While la garagista reds are tinged with earthy, savory flavors, the wines are stone-cold clean, with crisp acid and strong fruit. Even in a lightly effervescent, pale-orange pet nat (short for "petillant naturel," a process where wine continues fermenting in the bottle), the funk is restrained to a delicate, back-of-the-mouth afterglow. Heekin's pet nat, which she's calling CdF for now pending a name change, sings of a warm, sunny day on a high wildflower meadow.
For oenophiles, much of a wine's allure is in its narrative — the history of the land, the grower, the region, the vines themselves. And as the osteria wine director, Heekin is used to talking about wines in story form.
"These are food wines," she says, pouring another taste in the cantina and pushing a cheese board toward me. The wine is a microvintage white from the home farm. It speaks in the brisk tones typical of cold-climate wines; a bit of warmth and oxygen should calm it into a snappy complement to a meal.

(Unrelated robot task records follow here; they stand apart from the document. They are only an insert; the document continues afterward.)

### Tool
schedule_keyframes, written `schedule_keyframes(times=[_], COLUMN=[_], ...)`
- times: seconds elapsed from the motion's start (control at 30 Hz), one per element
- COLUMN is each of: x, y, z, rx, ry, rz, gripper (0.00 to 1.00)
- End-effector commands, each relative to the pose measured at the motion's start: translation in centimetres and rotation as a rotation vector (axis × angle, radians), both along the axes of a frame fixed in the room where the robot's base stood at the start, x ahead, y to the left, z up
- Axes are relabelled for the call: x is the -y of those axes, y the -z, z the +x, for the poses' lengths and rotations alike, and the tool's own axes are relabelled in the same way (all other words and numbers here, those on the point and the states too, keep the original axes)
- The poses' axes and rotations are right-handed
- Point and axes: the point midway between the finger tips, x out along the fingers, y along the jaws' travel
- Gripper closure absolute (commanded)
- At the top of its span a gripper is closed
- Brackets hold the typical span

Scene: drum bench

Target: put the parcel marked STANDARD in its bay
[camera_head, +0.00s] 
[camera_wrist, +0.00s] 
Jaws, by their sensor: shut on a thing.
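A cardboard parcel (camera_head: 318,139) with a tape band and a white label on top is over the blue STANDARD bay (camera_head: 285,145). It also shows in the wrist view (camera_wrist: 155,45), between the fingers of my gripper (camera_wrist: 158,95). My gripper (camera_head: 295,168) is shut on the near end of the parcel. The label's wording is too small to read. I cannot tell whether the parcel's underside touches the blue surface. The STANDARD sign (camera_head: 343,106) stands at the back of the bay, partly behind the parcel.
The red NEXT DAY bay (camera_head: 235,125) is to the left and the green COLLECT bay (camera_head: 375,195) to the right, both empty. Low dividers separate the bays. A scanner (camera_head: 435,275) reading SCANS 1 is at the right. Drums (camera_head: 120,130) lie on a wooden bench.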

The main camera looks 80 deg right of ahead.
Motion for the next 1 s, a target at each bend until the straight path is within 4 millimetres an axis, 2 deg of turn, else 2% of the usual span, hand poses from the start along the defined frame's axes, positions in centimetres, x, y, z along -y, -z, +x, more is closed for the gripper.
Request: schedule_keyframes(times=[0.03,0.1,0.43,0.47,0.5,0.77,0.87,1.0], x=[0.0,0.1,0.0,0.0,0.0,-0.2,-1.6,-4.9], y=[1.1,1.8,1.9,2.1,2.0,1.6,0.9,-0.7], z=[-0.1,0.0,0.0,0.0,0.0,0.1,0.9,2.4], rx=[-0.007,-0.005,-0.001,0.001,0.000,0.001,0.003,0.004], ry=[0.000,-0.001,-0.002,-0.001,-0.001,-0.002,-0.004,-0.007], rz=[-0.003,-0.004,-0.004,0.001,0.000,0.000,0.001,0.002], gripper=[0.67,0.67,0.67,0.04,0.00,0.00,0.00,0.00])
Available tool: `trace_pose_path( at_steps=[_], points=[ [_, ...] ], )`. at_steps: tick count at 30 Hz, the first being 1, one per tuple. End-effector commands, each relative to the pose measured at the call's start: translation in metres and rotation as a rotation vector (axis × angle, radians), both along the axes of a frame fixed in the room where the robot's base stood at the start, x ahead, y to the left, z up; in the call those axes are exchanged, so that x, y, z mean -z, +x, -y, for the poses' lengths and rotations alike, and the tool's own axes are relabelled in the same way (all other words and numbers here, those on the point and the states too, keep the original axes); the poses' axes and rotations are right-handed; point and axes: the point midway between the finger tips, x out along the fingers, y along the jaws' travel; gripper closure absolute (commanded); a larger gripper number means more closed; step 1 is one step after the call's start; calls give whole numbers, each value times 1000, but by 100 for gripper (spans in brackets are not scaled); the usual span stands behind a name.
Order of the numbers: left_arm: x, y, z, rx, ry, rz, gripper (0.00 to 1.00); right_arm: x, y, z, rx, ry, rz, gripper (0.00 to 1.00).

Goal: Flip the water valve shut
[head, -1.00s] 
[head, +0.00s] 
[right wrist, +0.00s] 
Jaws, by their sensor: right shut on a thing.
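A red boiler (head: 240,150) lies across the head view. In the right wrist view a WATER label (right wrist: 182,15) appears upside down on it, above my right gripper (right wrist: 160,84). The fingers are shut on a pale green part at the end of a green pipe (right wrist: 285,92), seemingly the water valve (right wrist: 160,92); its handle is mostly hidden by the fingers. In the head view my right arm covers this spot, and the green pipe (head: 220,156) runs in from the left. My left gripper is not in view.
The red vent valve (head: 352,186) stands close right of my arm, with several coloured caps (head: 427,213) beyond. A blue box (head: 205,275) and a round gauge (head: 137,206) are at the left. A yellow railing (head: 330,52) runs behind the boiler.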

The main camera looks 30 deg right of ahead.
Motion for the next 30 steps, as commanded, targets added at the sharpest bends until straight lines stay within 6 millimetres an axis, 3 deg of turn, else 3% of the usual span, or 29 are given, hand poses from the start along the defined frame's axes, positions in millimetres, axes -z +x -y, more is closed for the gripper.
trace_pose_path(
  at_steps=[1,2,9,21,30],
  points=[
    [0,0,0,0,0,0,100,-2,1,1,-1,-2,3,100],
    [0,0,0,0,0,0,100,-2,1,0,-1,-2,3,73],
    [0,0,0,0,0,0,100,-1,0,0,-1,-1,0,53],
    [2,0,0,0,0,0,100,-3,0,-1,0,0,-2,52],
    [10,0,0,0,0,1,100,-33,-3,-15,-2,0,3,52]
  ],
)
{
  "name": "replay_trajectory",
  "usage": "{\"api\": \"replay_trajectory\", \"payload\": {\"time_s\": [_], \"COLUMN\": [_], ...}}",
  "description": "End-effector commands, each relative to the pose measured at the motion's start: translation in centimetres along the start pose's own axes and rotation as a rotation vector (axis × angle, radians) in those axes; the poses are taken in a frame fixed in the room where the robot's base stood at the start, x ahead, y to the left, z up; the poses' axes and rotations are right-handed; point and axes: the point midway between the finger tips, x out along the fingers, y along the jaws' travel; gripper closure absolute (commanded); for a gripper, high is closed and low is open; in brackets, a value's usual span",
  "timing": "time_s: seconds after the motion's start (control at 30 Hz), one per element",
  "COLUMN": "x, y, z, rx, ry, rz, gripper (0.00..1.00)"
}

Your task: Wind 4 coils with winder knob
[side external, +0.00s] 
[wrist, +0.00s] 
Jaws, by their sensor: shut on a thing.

After 20 minutes of warming and air, the wine starts to soften. I dip my nose into the glass again, inhale deeply and take a sip. What was vaguely floral with a stiff, spirited minerality on first taste now drips with ripe, peachy fruit and the rich scent of roses. Its tartness, indicative of its northern heritage, has mellowed to a perky undertone.
"It's changing," Heekin says excitedly, nibbling a bit of cheese and pouring yet another wine. "Try it again."